Records of robot episodes
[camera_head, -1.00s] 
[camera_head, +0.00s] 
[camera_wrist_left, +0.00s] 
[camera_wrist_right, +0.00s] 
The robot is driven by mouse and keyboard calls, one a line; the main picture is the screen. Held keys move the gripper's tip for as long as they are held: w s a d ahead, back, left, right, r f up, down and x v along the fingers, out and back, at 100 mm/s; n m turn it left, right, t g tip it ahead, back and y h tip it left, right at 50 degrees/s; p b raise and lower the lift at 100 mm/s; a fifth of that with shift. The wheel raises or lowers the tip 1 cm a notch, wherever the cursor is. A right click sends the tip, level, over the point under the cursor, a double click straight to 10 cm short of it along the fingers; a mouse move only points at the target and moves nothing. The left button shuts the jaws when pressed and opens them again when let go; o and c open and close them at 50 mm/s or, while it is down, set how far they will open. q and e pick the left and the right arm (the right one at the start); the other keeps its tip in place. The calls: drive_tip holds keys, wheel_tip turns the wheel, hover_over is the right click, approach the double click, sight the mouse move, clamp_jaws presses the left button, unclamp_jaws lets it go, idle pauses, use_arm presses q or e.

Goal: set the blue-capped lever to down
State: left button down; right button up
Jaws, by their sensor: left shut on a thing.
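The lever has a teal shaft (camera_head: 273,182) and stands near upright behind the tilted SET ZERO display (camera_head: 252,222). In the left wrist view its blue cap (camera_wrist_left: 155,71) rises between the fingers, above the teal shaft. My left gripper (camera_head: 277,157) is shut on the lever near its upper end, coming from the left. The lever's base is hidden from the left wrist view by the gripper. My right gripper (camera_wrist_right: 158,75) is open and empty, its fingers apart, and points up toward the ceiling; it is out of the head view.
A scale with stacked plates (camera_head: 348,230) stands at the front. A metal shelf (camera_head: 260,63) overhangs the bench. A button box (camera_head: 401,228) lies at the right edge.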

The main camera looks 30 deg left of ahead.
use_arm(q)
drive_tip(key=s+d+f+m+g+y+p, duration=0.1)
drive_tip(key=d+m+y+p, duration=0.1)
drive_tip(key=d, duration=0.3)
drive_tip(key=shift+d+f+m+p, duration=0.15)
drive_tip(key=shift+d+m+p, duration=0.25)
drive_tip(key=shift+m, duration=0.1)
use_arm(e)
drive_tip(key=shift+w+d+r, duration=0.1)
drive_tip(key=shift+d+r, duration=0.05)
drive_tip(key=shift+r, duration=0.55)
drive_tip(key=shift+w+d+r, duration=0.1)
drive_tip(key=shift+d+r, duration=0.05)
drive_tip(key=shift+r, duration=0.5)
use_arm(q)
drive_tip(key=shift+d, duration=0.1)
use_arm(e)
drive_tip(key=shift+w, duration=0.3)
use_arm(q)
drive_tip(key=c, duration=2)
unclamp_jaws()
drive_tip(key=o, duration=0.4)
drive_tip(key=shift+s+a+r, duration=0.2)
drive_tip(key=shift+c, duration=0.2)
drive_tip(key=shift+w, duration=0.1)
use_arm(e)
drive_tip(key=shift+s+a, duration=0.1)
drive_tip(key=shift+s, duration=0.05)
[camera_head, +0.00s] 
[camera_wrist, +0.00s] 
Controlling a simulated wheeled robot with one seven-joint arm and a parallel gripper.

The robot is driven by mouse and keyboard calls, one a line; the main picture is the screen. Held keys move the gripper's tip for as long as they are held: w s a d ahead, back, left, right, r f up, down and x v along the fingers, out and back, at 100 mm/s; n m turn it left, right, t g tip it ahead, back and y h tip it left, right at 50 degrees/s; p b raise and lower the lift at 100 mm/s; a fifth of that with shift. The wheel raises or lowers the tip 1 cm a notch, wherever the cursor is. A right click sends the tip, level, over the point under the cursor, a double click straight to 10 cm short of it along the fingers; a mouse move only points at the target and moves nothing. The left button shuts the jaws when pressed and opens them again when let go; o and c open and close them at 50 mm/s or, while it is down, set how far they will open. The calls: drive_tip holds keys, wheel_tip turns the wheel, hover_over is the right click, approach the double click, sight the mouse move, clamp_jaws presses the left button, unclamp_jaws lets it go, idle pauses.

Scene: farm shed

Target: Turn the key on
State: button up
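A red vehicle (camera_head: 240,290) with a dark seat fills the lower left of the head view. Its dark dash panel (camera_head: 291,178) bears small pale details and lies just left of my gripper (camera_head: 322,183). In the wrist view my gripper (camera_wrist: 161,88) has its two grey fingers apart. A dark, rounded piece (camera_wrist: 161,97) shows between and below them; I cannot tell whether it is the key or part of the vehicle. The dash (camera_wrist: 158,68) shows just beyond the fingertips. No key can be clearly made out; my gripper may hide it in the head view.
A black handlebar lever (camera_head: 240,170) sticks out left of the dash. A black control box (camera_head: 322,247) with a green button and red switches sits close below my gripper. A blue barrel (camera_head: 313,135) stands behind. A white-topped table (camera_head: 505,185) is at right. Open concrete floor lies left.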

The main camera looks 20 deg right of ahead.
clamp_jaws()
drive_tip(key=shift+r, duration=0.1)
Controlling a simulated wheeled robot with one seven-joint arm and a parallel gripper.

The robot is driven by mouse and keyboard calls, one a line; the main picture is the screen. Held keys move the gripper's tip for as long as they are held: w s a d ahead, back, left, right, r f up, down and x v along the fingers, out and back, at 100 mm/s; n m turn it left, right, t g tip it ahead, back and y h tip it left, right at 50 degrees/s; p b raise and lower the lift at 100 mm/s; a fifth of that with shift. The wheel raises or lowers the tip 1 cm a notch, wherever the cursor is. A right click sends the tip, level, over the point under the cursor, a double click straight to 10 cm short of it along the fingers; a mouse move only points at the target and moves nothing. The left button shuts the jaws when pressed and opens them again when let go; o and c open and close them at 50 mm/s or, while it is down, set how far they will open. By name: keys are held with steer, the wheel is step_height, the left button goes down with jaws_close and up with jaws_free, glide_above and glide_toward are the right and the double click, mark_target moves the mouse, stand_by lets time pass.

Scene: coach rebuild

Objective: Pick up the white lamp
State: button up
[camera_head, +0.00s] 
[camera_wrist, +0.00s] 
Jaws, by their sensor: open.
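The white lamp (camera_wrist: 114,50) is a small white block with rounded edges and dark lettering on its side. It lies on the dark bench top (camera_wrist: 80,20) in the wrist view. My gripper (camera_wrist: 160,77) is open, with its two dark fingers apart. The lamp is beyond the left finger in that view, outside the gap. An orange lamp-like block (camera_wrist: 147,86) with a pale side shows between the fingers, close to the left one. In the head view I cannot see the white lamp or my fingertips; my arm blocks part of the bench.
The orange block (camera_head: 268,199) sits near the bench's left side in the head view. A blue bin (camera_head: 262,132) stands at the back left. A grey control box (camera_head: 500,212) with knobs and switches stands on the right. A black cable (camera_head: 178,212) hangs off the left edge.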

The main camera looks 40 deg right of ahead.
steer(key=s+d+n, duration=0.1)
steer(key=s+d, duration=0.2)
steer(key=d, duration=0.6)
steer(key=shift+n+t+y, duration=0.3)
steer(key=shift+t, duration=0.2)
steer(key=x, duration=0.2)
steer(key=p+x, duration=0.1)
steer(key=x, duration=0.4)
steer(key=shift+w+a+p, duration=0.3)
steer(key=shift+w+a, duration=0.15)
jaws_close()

◆ Stated task ◆
Copy every record exactly, with nothing added or dropped.

◆ Answer to the problem ◆
[camera_head, -1.00s] 
[camera_head, +0.00s] 
[camera_wrist_left, +0.00s] 
[camera_wrist_right, +0.00s] 
The robot is driven by mouse and keyboard calls, one a line; the main picture is the screen. Held keys move the gripper's tip for as long as they are held: w s a d ahead, back, left, right, r f up, down and x v along the fingers, out and back, at 100 mm/s; n m turn it left, right, t g tip it ahead, back and y h tip it left, right at 50 degrees/s; p b raise and lower the lift at 100 mm/s; a fifth of that with shift. The wheel raises or lowers the tip 1 cm a notch, wherever the cursor is. A right click sends the tip, level, over the point under the cursor, a double click straight to 10 cm short of it along the fingers; a mouse move only points at the target and moves nothing. The left button shuts the jaws when pressed and opens them again when let go; o and c open and close them at 50 mm/s or, while it is down, set how far they will open. q and e pick the left and the right arm (the right one at the start); the other keeps its tip in place. The calls: drive_tip holds keys, wheel_tip turns the wheel, hover_over is the right click, approach the double click, sight the mouse move, clamp_jaws presses the left button, unclamp_jaws lets it go, idle pauses, use_arm presses q or e.

Goal: set the blue-capped lever to down
State: left button down; right button up
Jaws, by their sensor: left shut on a thing.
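The lever has a teal shaft (camera_head: 273,182) and stands near upright behind the tilted SET ZERO display (camera_head: 252,222). In the left wrist view its blue cap (camera_wrist_left: 155,71) rises between the fingers, above the teal shaft. My left gripper (camera_head: 277,157) is shut on the lever near its upper end, coming from the left. The lever's base is hidden from the left wrist view by the gripper. My right gripper (camera_wrist_right: 158,75) is open and empty, its fingers apart, and points up toward the ceiling; it is out of the head view.
A scale with stacked plates (camera_head: 348,230) stands at the front. A metal shelf (camera_head: 260,63) overhangs the bench. A button box (camera_head: 401,228) lies at the right edge.

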The main camera looks 30 deg left of ahead.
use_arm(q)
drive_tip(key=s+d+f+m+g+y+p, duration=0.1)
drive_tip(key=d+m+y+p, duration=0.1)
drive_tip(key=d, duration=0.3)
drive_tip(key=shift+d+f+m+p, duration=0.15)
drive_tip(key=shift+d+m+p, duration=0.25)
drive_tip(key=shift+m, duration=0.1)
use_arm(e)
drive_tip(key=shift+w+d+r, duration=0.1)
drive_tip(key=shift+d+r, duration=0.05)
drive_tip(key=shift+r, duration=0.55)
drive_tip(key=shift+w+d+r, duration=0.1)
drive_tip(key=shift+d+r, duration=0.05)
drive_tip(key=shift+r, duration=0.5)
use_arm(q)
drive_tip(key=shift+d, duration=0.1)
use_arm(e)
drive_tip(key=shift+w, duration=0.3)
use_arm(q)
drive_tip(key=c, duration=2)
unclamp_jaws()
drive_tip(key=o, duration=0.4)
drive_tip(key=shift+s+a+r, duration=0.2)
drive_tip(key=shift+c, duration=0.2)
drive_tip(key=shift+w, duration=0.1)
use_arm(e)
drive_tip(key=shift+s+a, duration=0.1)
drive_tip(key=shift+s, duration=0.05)
[camera_head, +0.00s] 
[camera_wrist, +0.00s] 
Controlling a simulated wheeled robot with one seven-joint arm and a parallel gripper.

The robot is driven by mouse and keyboard calls, one a line; the main picture is the screen. Held keys move the gripper's tip for as long as they are held: w s a d ahead, back, left, right, r f up, down and x v along the fingers, out and back, at 100 mm/s; n m turn it left, right, t g tip it ahead, back and y h tip it left, right at 50 degrees/s; p b raise and lower the lift at 100 mm/s; a fifth of that with shift. The wheel raises or lowers the tip 1 cm a notch, wherever the cursor is. A right click sends the tip, level, over the point under the cursor, a double click straight to 10 cm short of it along the fingers; a mouse move only points at the target and moves nothing. The left button shuts the jaws when pressed and opens them again when let go; o and c open and close them at 50 mm/s or, while it is down, set how far they will open. The calls: drive_tip holds keys, wheel_tip turns the wheel, hover_over is the right click, approach the double click, sight the mouse move, clamp_jaws presses the left button, unclamp_jaws lets it go, idle pauses.

Scene: farm shed

Target: Turn the key on
State: button up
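A red vehicle (camera_head: 240,290) with a dark seat fills the lower left of the head view. Its dark dash panel (camera_head: 291,178) bears small pale details and lies just left of my gripper (camera_head: 322,183). In the wrist view my gripper (camera_wrist: 161,88) has its two grey fingers apart. A dark, rounded piece (camera_wrist: 161,97) shows between and below them; I cannot tell whether it is the key or part of the vehicle. The dash (camera_wrist: 158,68) shows just beyond the fingertips. No key can be clearly made out; my gripper may hide it in the head view.
A black handlebar lever (camera_head: 240,170) sticks out left of the dash. A black control box (camera_head: 322,247) with a green button and red switches sits close below my gripper. A blue barrel (camera_head: 313,135) stands behind. A white-topped table (camera_head: 505,185) is at right. Open concrete floor lies left.

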The main camera looks 20 deg right of ahead.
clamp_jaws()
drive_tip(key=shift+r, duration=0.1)
Controlling a simulated wheeled robot with one seven-joint arm and a parallel gripper.

The robot is driven by mouse and keyboard calls, one a line; the main picture is the screen. Held keys move the gripper's tip for as long as they are held: w s a d ahead, back, left, right, r f up, down and x v along the fingers, out and back, at 100 mm/s; n m turn it left, right, t g tip it ahead, back and y h tip it left, right at 50 degrees/s; p b raise and lower the lift at 100 mm/s; a fifth of that with shift. The wheel raises or lowers the tip 1 cm a notch, wherever the cursor is. A right click sends the tip, level, over the point under the cursor, a double click straight to 10 cm short of it along the fingers; a mouse move only points at the target and moves nothing. The left button shuts the jaws when pressed and opens them again when let go; o and c open and close them at 50 mm/s or, while it is down, set how far they will open. By name: keys are held with steer, the wheel is step_height, the left button goes down with jaws_close and up with jaws_free, glide_above and glide_toward are the right and the double click, mark_target moves the mouse, stand_by lets time pass.

Scene: coach rebuild

Objective: Pick up the white lamp
State: button up
[camera_head, +0.00s] 
[camera_wrist, +0.00s] 
Jaws, by their sensor: open.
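The white lamp (camera_wrist: 114,50) is a small white block with rounded edges and dark lettering on its side. It lies on the dark bench top (camera_wrist: 80,20) in the wrist view. My gripper (camera_wrist: 160,77) is open, with its two dark fingers apart. The lamp is beyond the left finger in that view, outside the gap. An orange lamp-like block (camera_wrist: 147,86) with a pale side shows between the fingers, close to the left one. In the head view I cannot see the white lamp or my fingertips; my arm blocks part of the bench.
The orange block (camera_head: 268,199) sits near the bench's left side in the head view. A blue bin (camera_head: 262,132) stands at the back left. A grey control box (camera_head: 500,212) with knobs and switches stands on the right. A black cable (camera_head: 178,212) hangs off the left edge.

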The main camera looks 40 deg right of ahead.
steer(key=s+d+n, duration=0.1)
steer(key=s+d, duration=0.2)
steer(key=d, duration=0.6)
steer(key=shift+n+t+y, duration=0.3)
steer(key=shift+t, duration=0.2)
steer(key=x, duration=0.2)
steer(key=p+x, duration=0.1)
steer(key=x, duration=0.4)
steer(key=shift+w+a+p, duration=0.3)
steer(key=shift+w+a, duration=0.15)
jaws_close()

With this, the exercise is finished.